▶ [Data extract]:
....

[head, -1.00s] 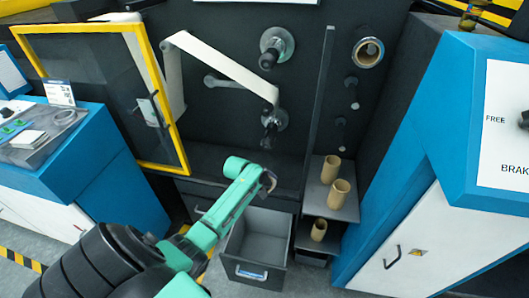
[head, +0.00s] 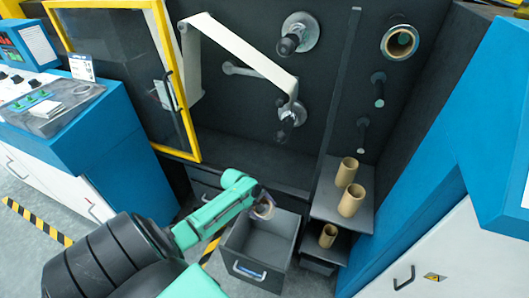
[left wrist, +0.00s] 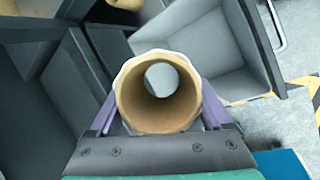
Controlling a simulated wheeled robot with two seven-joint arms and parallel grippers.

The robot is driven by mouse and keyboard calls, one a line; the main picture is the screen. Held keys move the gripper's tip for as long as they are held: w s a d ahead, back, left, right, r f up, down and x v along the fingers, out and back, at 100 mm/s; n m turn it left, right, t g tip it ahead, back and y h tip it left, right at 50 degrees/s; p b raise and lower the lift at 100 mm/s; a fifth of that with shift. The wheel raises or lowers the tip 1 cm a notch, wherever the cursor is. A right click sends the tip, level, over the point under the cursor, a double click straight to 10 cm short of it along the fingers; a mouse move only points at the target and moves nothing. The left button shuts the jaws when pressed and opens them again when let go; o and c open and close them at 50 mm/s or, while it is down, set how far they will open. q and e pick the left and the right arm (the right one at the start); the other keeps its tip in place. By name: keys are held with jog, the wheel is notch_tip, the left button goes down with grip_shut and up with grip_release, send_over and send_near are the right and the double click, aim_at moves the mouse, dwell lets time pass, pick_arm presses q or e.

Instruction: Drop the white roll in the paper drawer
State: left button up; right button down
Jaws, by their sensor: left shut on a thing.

....

▶ [Task goal]:
Starting at the line that contains "[head, +0.00s]", retype each line through the final one in the listing, with both ends kept and the pictures omitted.

▶ [Solution to the problem]:
[head, +0.00s] 
[left wrist, +0.00s] 
Controlling a simulated wheeled robot with two seven-joint arms and parallel grippers.

The robot is driven by mouse and keyboard calls, one a line; the main picture is the screen. Held keys move the gripper's tip for as long as they are held: w s a d ahead, back, left, right, r f up, down and x v along the fingers, out and back, at 100 mm/s; n m turn it left, right, t g tip it ahead, back and y h tip it left, right at 50 degrees/s; p b raise and lower the lift at 100 mm/s; a fifth of that with shift. The wheel raises or lowers the tip 1 cm a notch, wherever the cursor is. A right click sends the tip, level, over the point under the cursor, a double click straight to 10 cm short of it along the fingers; a mouse move only points at the target and moves nothing. The left button shuts the jaws when pressed and opens them again when let go; o and c open and close them at 50 mm/s or, while it is down, set how far they will open. q and e pick the left and the right arm (the right one at the start); the other keeps its tip in place. By name: keys are held with jog, the wheel is notch_tip, the left button goes down with grip_shut and up with grip_release, send_over and send_near are the right and the double click, aim_at moves the mouse, dwell lets time pass, pick_arm presses q or e.

Instruction: Drop the white roll in the paper drawer
State: left button up; right button down
Jaws, by their sensor: left shut on a thing.

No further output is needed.